Paul Klee said . “Chosen are those artists who penetrate to the region of that secret place where primeval power nurtures all evolution. There where the power house of all time and space – call it brain or heart of creation – activates every function. Who is the artist who would not dwell there ? ”

There is, however, a definite physical sense in which that is precisely where everyone – artist or not – does dwell, where each consciousness is at home: namely the brain itself. The brain – and its sense organs and nerves – collects, analyzes, abstracts, integrates the converging messages from the surrounding environment and out of them constructs a multi-media picture of the world which it projects within a space-time frame, also of its own creation. The sort of world picture projected is dependent on the type of sense organs and brain that have constructed it and relevant to the survival or special interests of the creature projecting it. Thus the pictures of the same place projected by a bee and a human would be quite different because the bee’s eye, being sensitive to infra-red light would shift in an unimaginable way the whole structure of colours. Within the same garden there could be a whole group of essentially different interpenetrating world pictures each originating and having its coordinate centre in the brain of some sentient being, insect, bird or human and having different spatial limits, different focuses and perhaps different properties.

However, to limit ourselves to human perception, the brain is the artist creating the perceived world in a way that is hidden not only from others but from the person himself, from his own immediate perception. It can only be mediately known by external study of other brains as objects. We have cognitive analyzing sense organs for properties that are located at a distance from our own
bodies – light and sound – by which we recognize objects at a distance and vaguer ones for enveloping media – smell, taste and warmth. At the periphery of the body the skin – the senses become more personal and more connected to pleasure and pain than to knowledge. Within the brain itself there are no sensations at all. This most intimate, complex and creative part of our
environment (or depending on one’s metaphysics, one might call it the physical correlate of the mind) is hidden from direct awareness. (It is as if a sensory barrier were built around the area where physical type paradoxes would be perceived. For instance; the type paradox “This brain object is creating a world of sensations within which it is itself an object”). So we experience an external world of independent objects and are unaware of the elaborate artistic processes within the brain by which this world has been created. The very completeness and coherence of this process of creation contributes to the apparent independence of the resulting “external world”.

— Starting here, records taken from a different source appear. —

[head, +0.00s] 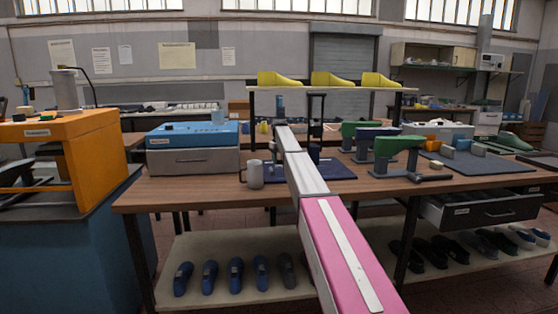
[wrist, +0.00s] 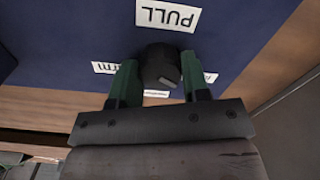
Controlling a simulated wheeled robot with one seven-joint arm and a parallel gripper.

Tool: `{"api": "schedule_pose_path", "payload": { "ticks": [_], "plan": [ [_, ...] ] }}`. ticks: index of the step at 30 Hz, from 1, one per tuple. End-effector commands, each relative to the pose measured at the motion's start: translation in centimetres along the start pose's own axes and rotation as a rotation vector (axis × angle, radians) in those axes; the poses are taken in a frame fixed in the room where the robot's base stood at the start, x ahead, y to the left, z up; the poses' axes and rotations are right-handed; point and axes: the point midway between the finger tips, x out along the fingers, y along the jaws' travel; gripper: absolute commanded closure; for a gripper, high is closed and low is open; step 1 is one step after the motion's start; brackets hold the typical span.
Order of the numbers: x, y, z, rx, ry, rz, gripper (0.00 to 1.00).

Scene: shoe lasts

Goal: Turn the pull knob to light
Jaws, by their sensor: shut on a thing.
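A dark rounded knob (wrist: 162,62) stands on a dark blue panel (wrist: 60,30) in the wrist view. My gripper (wrist: 160,78) has its green fingers on either side of the knob and is shut on it. A white label reading PULL (wrist: 168,15) appears upside down above the knob. A label at the left (wrist: 104,68), apparently reading "firm", is partly covered by a finger. A label at the right (wrist: 210,77) is mostly hidden, so its word cannot be read. In the head view my arm hides the gripper and knob.
The wooden bench (head: 215,190) holds a grey mug (head: 255,174), a blue-topped drawer unit (head: 193,148) and green shoe lasts (head: 398,145). A rack with yellow lasts (head: 331,79) stands behind. An orange unit (head: 60,135) is at the left. An open drawer (head: 480,210) juts out at the right.

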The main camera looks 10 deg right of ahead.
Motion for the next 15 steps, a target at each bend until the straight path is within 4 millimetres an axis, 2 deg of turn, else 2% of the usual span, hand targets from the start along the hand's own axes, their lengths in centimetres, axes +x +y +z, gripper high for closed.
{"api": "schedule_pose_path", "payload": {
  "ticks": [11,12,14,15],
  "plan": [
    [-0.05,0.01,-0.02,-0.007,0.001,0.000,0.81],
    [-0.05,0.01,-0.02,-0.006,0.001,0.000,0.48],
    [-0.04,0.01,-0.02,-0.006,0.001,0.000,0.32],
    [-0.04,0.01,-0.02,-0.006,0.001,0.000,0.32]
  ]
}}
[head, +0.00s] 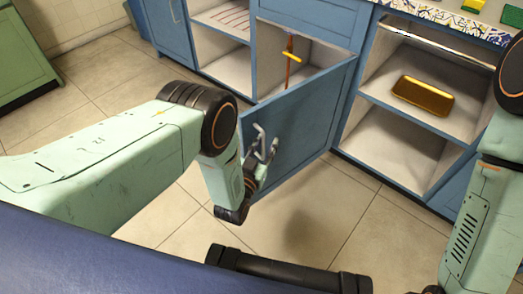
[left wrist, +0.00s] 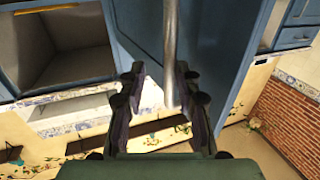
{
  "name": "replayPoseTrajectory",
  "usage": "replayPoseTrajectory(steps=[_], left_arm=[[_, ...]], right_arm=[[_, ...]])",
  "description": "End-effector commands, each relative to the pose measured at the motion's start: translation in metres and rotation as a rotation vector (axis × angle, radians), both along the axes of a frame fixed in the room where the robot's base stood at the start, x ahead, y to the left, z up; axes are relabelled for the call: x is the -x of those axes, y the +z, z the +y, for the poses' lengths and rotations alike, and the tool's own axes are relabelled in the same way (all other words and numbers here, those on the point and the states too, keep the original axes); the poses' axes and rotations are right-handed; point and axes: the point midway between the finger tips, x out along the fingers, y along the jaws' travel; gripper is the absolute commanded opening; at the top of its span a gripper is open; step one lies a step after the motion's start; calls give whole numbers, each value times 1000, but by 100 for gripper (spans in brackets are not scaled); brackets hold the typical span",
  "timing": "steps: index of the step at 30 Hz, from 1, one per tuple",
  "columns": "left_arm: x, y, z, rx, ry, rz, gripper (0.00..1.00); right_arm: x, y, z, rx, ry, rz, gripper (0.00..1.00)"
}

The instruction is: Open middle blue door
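The middle blue door (head: 310,118) stands partly open, swung out from its cabinet, with part of the inside showing behind it. My left gripper (head: 262,158) is at the outer face of the door, by its free edge, where the metal handle is. In the left wrist view the silver bar handle (left wrist: 170,45) runs between the two fingers of the left gripper (left wrist: 160,72). The fingers are apart, with a gap beside the bar, so the gripper looks open around the handle. My right arm shows at the right edge of the head view, but its gripper is out of view.
Inside the middle cabinet is a reddish rod with a yellow crosspiece (head: 289,58). An open shelf unit at right holds a golden tray-like object (head: 422,96). A green cabinet (head: 25,60) stands at far left. The tiled floor (head: 180,225) before the door is clear.

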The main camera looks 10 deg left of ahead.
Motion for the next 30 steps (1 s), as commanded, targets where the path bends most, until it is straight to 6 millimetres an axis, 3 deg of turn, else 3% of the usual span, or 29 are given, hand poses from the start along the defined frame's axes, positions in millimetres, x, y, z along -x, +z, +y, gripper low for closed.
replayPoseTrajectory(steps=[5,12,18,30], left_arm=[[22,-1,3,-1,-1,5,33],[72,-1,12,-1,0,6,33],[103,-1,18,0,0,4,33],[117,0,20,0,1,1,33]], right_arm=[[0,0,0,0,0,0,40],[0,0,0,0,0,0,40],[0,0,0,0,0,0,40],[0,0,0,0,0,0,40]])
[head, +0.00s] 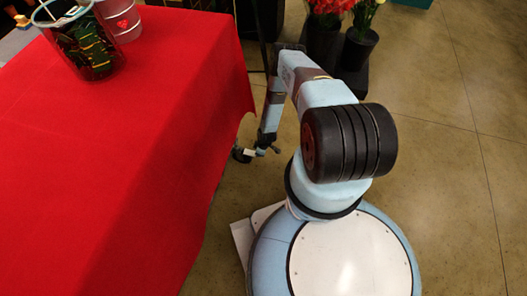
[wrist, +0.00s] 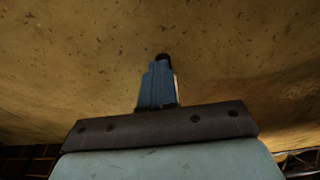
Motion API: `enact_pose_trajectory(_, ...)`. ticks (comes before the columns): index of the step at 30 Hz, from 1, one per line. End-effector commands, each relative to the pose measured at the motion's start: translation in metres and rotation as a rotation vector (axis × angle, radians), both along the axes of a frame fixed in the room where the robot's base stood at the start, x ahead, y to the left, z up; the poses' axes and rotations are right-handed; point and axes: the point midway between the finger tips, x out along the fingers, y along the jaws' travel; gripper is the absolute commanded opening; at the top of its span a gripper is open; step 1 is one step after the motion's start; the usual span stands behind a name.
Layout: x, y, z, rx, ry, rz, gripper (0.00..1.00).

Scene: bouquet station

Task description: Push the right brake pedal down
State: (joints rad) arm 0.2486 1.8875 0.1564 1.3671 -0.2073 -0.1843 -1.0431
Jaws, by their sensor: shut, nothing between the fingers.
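In the head view my arm reaches down beside the red-covered table (head: 125,140), and my gripper (head: 262,151) is low near the floor at the table's right edge. A dark, round, wheel-like part (head: 240,156) with a small pale piece shows there, partly under the cloth and touching or very close to my gripper. I cannot tell for sure whether this is the brake pedal. In the wrist view my gripper (wrist: 160,62) is shut and empty, with only brown floor beyond it. No pedal can be made out in the wrist view.
A glass container (head: 85,45) with dark and yellow items and a metal bucket (head: 122,18) stand on the table. Dark vases (head: 358,48) with red and yellow flowers stand at the back. The tiled floor (head: 460,150) on the right is clear.

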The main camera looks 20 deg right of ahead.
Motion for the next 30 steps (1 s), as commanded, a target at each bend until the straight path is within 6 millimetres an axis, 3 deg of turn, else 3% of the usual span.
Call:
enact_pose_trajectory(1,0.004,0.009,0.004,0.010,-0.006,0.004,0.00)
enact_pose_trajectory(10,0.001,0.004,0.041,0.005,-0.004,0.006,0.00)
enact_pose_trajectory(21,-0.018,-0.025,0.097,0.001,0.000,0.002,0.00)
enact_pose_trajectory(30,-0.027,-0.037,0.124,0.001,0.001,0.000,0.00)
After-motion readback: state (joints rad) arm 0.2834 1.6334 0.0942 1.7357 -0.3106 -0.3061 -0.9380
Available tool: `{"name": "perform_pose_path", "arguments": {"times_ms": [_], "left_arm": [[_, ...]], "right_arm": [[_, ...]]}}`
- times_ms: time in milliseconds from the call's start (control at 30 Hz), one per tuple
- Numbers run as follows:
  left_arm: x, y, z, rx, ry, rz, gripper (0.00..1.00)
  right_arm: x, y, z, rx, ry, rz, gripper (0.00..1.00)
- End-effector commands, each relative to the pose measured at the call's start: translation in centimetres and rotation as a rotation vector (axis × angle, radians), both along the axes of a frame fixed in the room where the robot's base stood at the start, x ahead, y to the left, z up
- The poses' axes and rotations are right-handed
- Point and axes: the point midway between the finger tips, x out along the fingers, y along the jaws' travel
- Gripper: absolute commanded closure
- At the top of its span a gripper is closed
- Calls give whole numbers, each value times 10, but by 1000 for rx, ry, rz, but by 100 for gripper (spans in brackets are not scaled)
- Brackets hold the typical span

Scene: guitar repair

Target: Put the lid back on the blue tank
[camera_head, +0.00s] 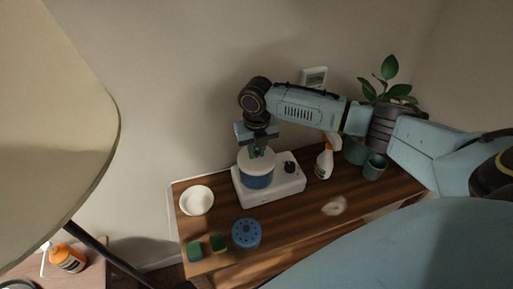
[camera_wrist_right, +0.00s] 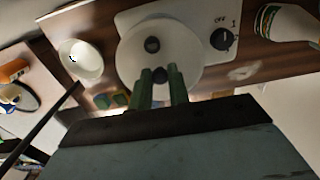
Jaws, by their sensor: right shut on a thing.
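The blue tank (camera_head: 257,181) stands on a white appliance base (camera_head: 288,192) on the wooden table. A round white lid (camera_head: 249,164) is over the tank's top; I cannot tell whether it is fully seated. The lid is a white disc (camera_wrist_right: 187,72) in the right wrist view, with a dark round spot on it, and it hides the tank there. My right gripper (camera_head: 258,152) reaches down onto the lid from above. Its green fingers (camera_wrist_right: 160,75) are closed around a small dark knob at the lid. My left gripper is not in view.
A white bowl (camera_head: 196,200) is left of the base. Two sponges (camera_head: 218,243) and a blue perforated disc (camera_head: 246,233) lie in front. A spray bottle (camera_head: 324,161), a green cup (camera_head: 374,167) and a plant (camera_head: 386,82) stand to the right. A large lampshade (camera_head: 50,120) fills the left.

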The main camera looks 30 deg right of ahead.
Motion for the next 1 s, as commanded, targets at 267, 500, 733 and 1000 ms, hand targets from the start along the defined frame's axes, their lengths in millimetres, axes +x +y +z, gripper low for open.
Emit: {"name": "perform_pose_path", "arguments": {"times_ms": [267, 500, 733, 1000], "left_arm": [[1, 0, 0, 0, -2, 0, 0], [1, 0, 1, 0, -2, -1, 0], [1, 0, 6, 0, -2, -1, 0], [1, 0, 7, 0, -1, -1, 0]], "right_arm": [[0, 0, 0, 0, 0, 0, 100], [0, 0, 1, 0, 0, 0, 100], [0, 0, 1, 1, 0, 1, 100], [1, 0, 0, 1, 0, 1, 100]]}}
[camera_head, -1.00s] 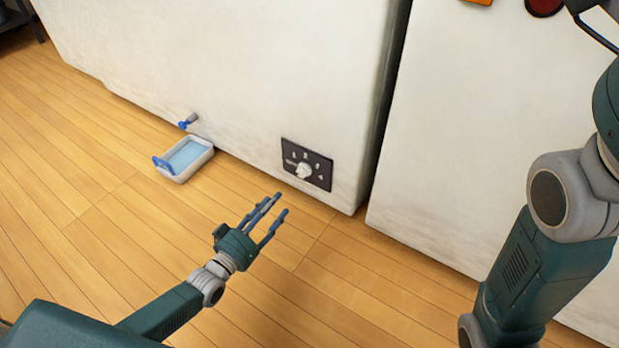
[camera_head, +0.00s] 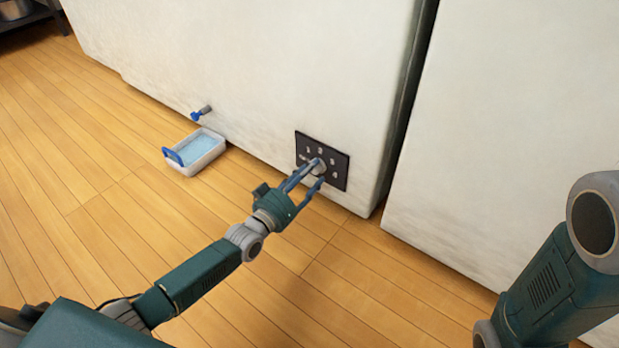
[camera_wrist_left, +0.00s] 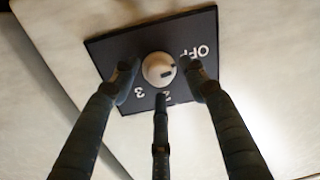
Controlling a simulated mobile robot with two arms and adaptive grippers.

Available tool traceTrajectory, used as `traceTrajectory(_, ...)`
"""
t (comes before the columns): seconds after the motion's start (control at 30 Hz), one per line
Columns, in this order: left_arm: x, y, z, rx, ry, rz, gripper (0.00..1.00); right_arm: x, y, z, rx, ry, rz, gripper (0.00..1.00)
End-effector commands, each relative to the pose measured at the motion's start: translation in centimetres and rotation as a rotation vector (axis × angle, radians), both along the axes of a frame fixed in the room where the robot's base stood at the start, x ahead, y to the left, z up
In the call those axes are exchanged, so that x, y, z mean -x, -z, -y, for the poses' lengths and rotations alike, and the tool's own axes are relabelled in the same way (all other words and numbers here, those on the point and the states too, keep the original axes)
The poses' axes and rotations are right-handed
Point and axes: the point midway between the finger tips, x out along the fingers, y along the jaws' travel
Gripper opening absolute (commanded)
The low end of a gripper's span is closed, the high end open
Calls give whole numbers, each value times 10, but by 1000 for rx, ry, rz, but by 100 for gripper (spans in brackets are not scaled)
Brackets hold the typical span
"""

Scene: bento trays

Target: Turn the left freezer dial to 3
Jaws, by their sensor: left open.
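The freezer dial is a round whitish knob (camera_wrist_left: 158,69) on a black plate (camera_wrist_left: 115,45) low on the white freezer's front. In the left wrist view the plate shows OFF at upper right, a 3 at lower left and a partly covered 2 below the knob. A dark mark sits on the knob's right side; which setting it points to I cannot tell. My left gripper (camera_wrist_left: 161,82) is open, with fingers left, right and below the knob, apart from it as far as I can see. In the head view the gripper (camera_head: 313,176) partly covers the knob (camera_head: 319,165).
A small white tray (camera_head: 207,157) of bluish water with a blue handle stands on the wood floor below a blue drain tap (camera_head: 198,114). A second white freezer (camera_head: 500,130) stands right, across a narrow gap.

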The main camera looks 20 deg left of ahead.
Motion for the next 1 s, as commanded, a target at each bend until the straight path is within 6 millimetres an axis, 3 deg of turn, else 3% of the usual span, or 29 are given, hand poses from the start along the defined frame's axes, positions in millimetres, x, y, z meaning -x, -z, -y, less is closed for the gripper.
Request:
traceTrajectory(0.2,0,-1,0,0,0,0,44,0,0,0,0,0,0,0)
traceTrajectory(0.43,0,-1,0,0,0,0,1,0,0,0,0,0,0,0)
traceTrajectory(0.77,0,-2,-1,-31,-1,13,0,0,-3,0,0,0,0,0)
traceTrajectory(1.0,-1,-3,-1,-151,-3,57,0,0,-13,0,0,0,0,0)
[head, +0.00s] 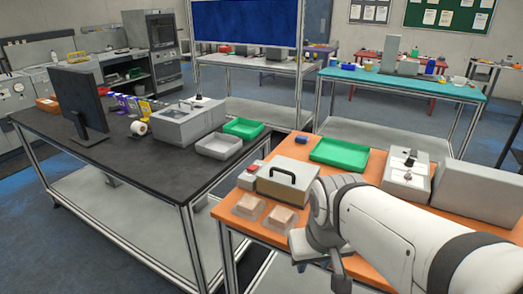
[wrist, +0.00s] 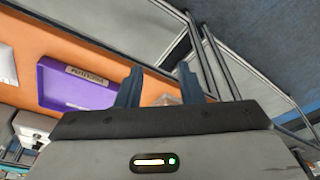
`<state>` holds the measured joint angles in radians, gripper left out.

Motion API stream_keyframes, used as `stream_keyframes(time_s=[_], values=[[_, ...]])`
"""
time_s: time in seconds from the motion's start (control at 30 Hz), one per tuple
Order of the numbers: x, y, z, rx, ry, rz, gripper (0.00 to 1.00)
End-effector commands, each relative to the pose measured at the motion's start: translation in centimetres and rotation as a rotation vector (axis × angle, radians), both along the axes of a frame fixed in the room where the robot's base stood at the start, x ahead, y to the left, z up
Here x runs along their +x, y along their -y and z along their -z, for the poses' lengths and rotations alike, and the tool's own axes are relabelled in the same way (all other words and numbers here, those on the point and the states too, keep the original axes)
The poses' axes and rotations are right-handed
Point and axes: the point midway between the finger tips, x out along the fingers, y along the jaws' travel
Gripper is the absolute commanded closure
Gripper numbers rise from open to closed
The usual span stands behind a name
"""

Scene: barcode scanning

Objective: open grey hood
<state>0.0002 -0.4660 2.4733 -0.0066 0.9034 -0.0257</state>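A grey-beige hood (head: 287,186) with a black arched handle (head: 283,173) sits on the orange table, left of my arm in the head view. It looks closed. I cannot make it out in the wrist view. My gripper (wrist: 158,75) shows in the wrist view with its two dark fingers apart and nothing held between them. In the head view my wrist is at the front of the orange table, to the right of and nearer than the hood, apart from its handle. My fingertips are not clear there.
Two clear packages (head: 249,206) lie in front of the hood. A green tray (head: 339,155), a grey device (head: 407,180) and a large grey box (head: 480,191) stand behind my arm. In the wrist view, a purple tray (wrist: 75,88) lies on the orange table (wrist: 110,45).

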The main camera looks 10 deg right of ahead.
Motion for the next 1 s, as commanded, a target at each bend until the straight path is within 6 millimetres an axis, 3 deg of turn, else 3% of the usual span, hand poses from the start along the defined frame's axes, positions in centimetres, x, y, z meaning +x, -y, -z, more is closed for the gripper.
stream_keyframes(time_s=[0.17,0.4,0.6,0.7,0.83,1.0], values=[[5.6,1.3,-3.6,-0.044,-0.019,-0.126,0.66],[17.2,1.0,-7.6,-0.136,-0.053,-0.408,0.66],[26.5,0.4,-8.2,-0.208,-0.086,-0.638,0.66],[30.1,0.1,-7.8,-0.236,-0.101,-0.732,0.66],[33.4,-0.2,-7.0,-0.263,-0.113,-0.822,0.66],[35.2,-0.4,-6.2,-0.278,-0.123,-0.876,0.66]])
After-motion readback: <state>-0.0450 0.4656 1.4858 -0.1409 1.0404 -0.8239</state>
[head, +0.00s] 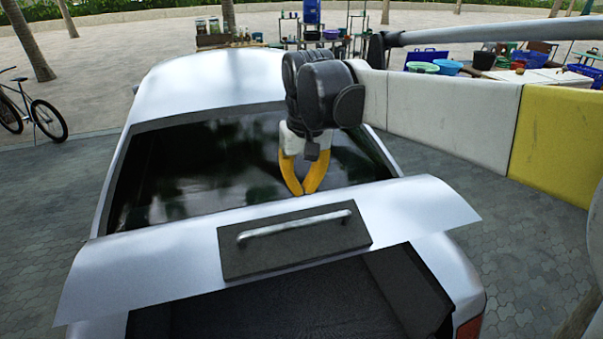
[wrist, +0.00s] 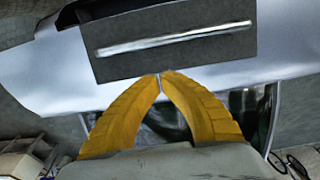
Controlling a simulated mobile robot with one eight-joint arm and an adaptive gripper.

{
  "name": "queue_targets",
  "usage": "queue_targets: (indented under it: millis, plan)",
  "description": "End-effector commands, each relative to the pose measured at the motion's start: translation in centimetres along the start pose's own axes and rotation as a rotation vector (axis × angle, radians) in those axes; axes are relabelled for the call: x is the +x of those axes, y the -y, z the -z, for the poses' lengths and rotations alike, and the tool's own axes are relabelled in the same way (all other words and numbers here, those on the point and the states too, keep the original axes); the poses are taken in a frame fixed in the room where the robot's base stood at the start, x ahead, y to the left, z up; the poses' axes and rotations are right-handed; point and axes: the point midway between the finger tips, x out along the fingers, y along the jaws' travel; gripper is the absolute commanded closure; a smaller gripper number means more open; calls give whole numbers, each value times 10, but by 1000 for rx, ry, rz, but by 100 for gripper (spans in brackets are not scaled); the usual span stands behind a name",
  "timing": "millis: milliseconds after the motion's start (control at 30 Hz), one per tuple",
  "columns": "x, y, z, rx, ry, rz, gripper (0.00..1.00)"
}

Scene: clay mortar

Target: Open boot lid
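The silver boot lid (head: 420,207) of the white car stands raised, and the dark boot space (head: 270,312) shows below it. A dark plate (head: 235,262) with a silver bar handle (head: 295,227) is on the lid. In the wrist view, the lid (wrist: 35,75), plate (wrist: 120,66) and handle (wrist: 175,40) fill the upper part. My gripper (head: 305,192) has yellow fingers with tips together and nothing seen between them. It is on the rear-window side of the lid, apart from the handle. In the wrist view, its tips (wrist: 161,74) appear at the plate's edge; contact is unclear.
The car's rear window (head: 190,170) lies behind my gripper, with the roof (head: 215,80) beyond. A bicycle (head: 32,110) stands at the left. Tables with tubs and a blue crate (head: 427,57) are at the back right. Paving left of the car is clear.

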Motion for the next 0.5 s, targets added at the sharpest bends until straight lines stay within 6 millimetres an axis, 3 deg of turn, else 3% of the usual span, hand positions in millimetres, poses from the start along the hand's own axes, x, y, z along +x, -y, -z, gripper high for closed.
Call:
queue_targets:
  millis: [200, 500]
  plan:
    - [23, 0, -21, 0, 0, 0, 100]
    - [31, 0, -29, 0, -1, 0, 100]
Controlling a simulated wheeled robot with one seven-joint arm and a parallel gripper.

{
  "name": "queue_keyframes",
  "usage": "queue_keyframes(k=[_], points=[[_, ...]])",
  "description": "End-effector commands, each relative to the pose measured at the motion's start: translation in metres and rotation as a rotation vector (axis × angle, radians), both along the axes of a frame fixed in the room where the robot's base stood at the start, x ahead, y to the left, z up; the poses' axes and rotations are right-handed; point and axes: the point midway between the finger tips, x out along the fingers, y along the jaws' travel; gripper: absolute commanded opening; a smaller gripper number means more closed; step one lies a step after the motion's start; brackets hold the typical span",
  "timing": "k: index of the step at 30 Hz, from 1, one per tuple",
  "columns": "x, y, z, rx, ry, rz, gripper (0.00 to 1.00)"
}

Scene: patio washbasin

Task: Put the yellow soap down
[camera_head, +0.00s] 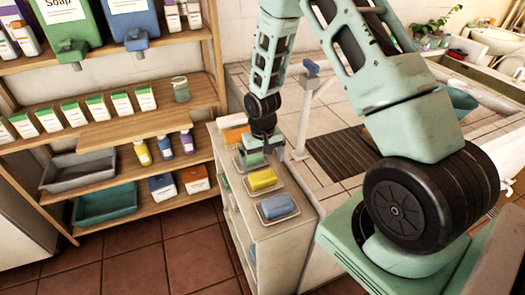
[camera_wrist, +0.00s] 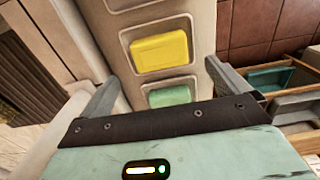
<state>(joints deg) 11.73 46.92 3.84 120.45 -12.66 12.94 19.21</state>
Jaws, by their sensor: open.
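The yellow soap (camera_head: 263,179) lies in a shallow dish on the narrow cabinet top. It also shows in the wrist view (camera_wrist: 158,50), flat in its dish and clear of my fingers. My gripper (camera_head: 262,157) is open and empty, low over the green soap (camera_head: 252,160) in the neighbouring dish. In the wrist view my gripper (camera_wrist: 164,72) has its two fingers spread wide, with the green soap (camera_wrist: 170,96) between them and partly hidden by the gripper body. The yellow soap is just beyond the fingertips.
A blue soap (camera_head: 277,207) lies in a dish at the cabinet's near end. An orange soap (camera_head: 236,134) is behind my gripper. Shelves with bottles, boxes and a teal bin (camera_head: 105,204) stand to the left. A dark drain mat (camera_head: 340,152) lies on the tiled counter to the right.

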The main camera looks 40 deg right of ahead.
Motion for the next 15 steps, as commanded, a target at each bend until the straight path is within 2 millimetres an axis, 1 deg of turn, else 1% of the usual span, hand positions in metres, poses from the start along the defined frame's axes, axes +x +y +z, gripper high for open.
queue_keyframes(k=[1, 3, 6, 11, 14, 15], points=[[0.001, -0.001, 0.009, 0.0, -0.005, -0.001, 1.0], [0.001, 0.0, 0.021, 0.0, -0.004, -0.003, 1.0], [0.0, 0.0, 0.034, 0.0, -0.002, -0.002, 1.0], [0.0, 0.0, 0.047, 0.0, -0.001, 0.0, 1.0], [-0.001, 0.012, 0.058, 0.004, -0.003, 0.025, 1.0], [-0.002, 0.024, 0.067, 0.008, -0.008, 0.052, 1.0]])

However, various kinds of artists by concentrating their non-use-directed attention on selected sections of the perceptual process can, so to speak, “plug into” the system at different places and thus create objects manifesting fragmentary sections of the whole coherent process. Sometimes this is done intentionally as in the case of the impressionists or op artists, sometimes unintentionally. These art objects arrest the continuous process so its stages can be experienced as separate events. As we consider these segments separately and fit them together we get a jig-saw puzzle picture of the perceptual process from the inside which parallels the steps investigated from the outside by brain physiology. By thus breaking up the hidden coherent process of perception into separate segments, art can make us self-conscious as artistic creators of our own worlds.

This paper will concentrate for the most part on the nerve pathways of vision and the visual arts. As the impressionists knew, light travels from the external object to the eye and falls upon it in a soft diffusion of intermingling hues (or wavelengths). They painted this light falling upon the eye, freed from the objects which were its far away sources or reflectors. In the retina, light’s infinitely various hues are analyzed into three constitutive colours by the three types of cones receptive respectively to yellow-red, green and blue-violet. (These are surprisingly not what we usually think of as primary colours), this optical mechanism was used by Seurat as a theoretical basis of his method of painting with juxtaposed primary coloured points. From a distance a painting by Seurat creates a blurredly luminous impression, but as one approaches it, he can see the subtle blended colours arising out of independent dots of pure colour. Thus moving gradually closer to the painting one experiences the transition from diffused subtly coloured light to the primary dots which create it, and at the perfect position he is miraculously aware of both simultaneously. This gives him an immediate experience of the physiological process by which the three kinds of cones analyze the blended light which they receive.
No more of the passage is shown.